* **REQUIRED TASK**: Drop the pictures and give back word for word the lines from the line holding "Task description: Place" to the line holding "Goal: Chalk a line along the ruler", both included.

::: GIVEN ENTRIES :::

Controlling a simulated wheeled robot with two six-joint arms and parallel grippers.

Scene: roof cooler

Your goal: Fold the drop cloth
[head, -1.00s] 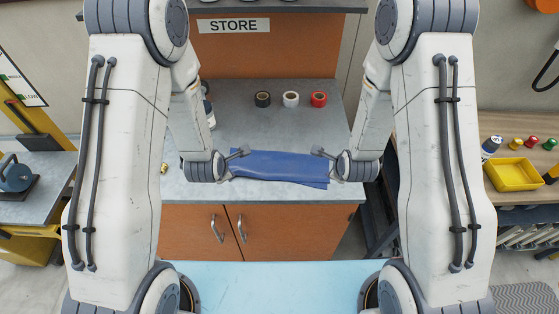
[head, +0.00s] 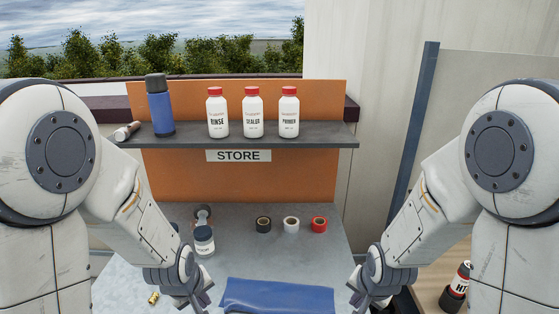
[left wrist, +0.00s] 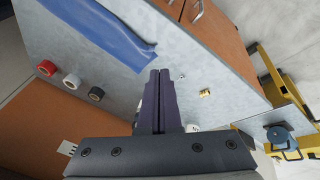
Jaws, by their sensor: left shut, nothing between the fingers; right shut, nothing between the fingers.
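The blue drop cloth (head: 277,297) lies on the grey worktop as a folded strip, cut off by the bottom edge of the head view. It also shows in the left wrist view (left wrist: 115,30), flat on the worktop. My left gripper (head: 203,304) is just left of the cloth in the head view. In the left wrist view its fingers (left wrist: 158,75) are together, empty, and apart from the cloth. My right gripper (head: 358,306) is just right of the cloth, shut and empty, its fingertips partly cut off by the frame.
Black, white and red tape rolls (head: 291,225) stand behind the cloth. A labelled jar (head: 204,240) and a small brass piece (head: 153,298) are near my left arm. The shelf (head: 330,135) above holds a blue flask (head: 160,108) and red-capped bottles (head: 253,112).

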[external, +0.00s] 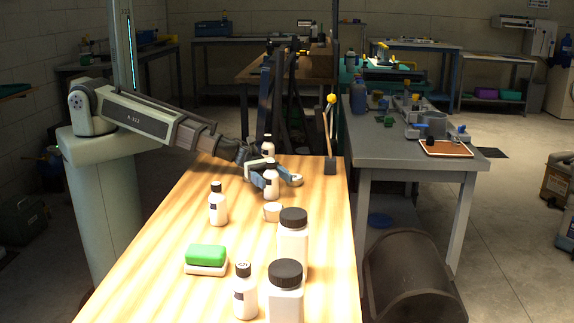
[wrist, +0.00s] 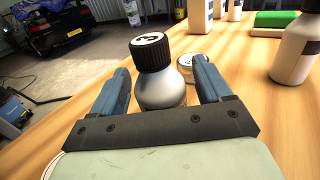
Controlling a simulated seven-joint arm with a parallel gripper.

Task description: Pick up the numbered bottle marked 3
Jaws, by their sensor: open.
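A small white bottle (wrist: 160,90) with a black cap stands between the two blue fingers of my gripper (wrist: 161,68) in the wrist view. My gripper is open, with a visible gap beside the bottle. Similar bottles stand behind it (external: 267,146), to its front left (external: 218,207) and near the front (external: 244,296); their numbers are not readable.
A small white round tub (external: 273,212) sits close in front of the bottle. Two large white jars with black lids (external: 293,246) (external: 285,300) stand nearer the front right. A green-and-white block (external: 206,258) lies at left. The wooden table (external: 160,255) is clear at its left side.

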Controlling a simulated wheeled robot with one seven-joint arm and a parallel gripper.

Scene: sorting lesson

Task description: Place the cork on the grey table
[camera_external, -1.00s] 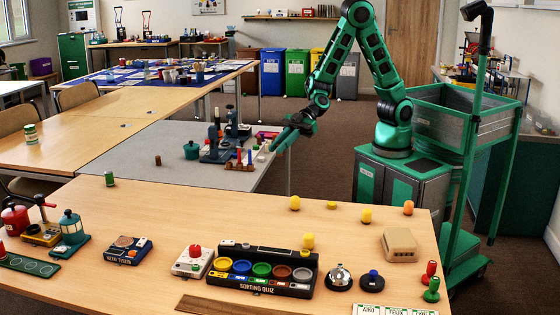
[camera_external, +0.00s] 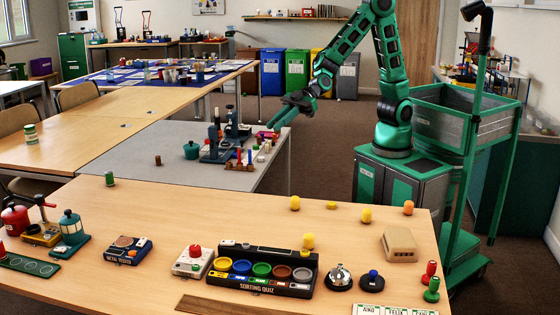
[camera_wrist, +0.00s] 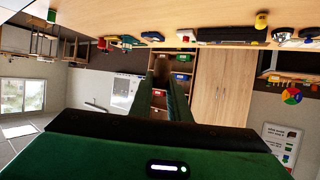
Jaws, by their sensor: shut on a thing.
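My gripper (camera_external: 272,126) is above the right end of the grey table (camera_external: 128,150) in the external view, with its green fingers pointing down and to the left. In the wrist view my gripper (camera_wrist: 163,78) is shut on a small brown thing, which looks like the cork (camera_wrist: 162,67), held between the fingertips. The held cork is too small to make out in the external view. A short brown cylinder (camera_external: 158,160) stands on the grey table's front left part.
A dark teal device (camera_external: 218,150), a green pot (camera_external: 191,150) and a rack of coloured pegs (camera_external: 241,160) stand on the grey table. Its left part is mostly clear. A wooden table (camera_external: 150,205) with a sorting quiz box (camera_external: 262,285) lies in front.

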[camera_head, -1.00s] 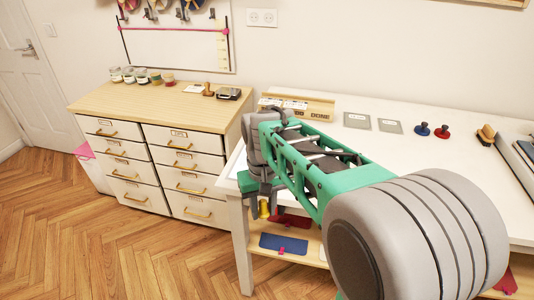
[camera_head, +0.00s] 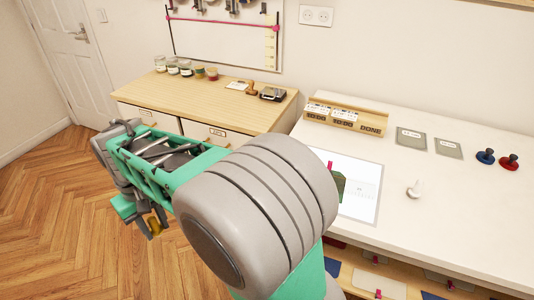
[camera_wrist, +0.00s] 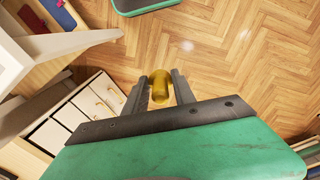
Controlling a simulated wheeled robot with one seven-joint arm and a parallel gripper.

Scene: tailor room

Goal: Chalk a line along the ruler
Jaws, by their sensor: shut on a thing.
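My gripper (camera_wrist: 160,88) is shut on a small yellow cylinder (camera_wrist: 160,76), which hangs between the two dark fingers above the wood floor. The cylinder also shows below my gripper in the head view (camera_head: 153,226), to the left of the white table. A white sheet or mat (camera_head: 361,197) with faint print lies on the table, partly hidden by my arm. A dark green piece (camera_head: 338,186) lies at its left side, with a small pink thing (camera_head: 331,167) by its top. I cannot pick out the chalk or a ruler for certain.
The white table (camera_head: 440,225) carries a wooden rack (camera_head: 345,114), grey cards (camera_head: 411,138), blue and red knobs (camera_head: 485,156) and a small whitish object (camera_head: 414,189). A drawer cabinet (camera_head: 213,97) with jars stands behind. A shelf with folded cloths is under the table. Open floor lies left.

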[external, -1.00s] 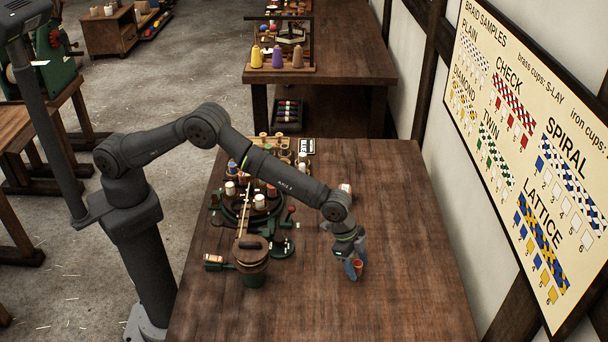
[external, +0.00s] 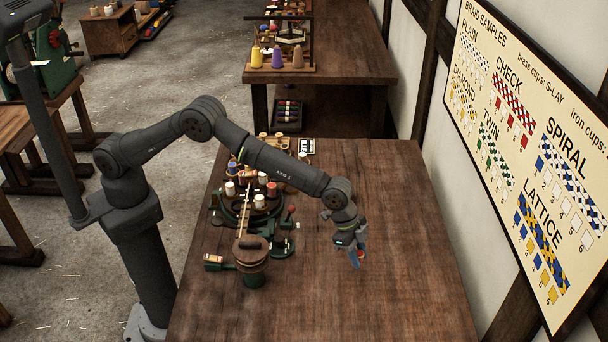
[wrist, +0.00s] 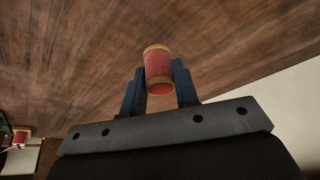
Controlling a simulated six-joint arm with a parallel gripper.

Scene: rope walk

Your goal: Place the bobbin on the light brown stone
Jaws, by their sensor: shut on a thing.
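My gripper (external: 356,257) hangs over the right-hand part of the wooden table, seen from outside. In the wrist view my gripper's blue fingers (wrist: 159,88) are closed on a red bobbin (wrist: 158,70) with tan rims. The bobbin stands out past the fingertips, with table wood behind it. In the external view only a small red patch of the bobbin (external: 362,254) shows beside the fingers. I cannot make out a light brown stone in either view; my arm covers part of the table.
A round braiding machine (external: 258,208) with several bobbins stands left of my gripper. A brown-topped round stand (external: 251,252) is in front of it. The table's right and front (external: 400,290) are clear.

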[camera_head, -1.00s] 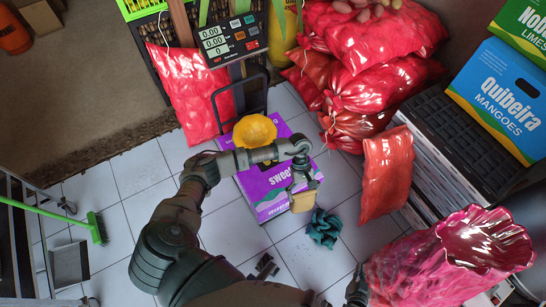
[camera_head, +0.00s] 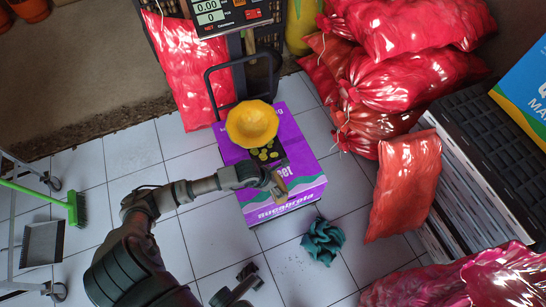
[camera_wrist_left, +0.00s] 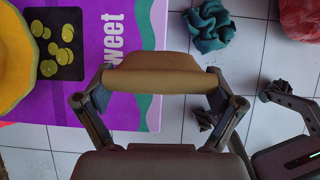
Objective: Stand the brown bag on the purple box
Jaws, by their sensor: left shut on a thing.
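The purple box (camera_head: 304,160) lies on the tiled floor in the middle of the head view. My left gripper (camera_head: 276,184) is shut on the brown bag (camera_head: 280,182), and its fingers grip the bag's two sides in the left wrist view (camera_wrist_left: 155,80). The bag appears over the near part of the box top. I cannot tell whether it touches the box.
A yellow bowl (camera_head: 252,124) and a dark tray (camera_head: 257,154) with yellow discs take up the box's far and middle top. Red sacks (camera_head: 405,185) stand right.

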:::

* **FULL RESPONSE**:
Task description: Place the cork on the grey table
[camera_external, -1.00s] 
[camera_external, +0.00s] 
[camera_wrist, +0.00s] 
Jaws, by their sensor: shut on a thing.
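My gripper (camera_external: 272,126) is above the right end of the grey table (camera_external: 128,150) in the external view, with its green fingers pointing down and to the left. In the wrist view my gripper (camera_wrist: 163,78) is shut on a small brown thing, which looks like the cork (camera_wrist: 162,67), held between the fingertips. The held cork is too small to make out in the external view. A short brown cylinder (camera_external: 158,160) stands on the grey table's front left part.
A dark teal device (camera_external: 218,150), a green pot (camera_external: 191,150) and a rack of coloured pegs (camera_external: 241,160) stand on the grey table. Its left part is mostly clear. A wooden table (camera_external: 150,205) with a sorting quiz box (camera_external: 262,285) lies in front.

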[camera_head, -1.00s] 
[camera_head, +0.00s] 
[camera_wrist, +0.00s] 
Controlling a simulated wheeled robot with one seven-joint arm and a parallel gripper.

Scene: tailor room

Goal: Chalk a line along the ruler

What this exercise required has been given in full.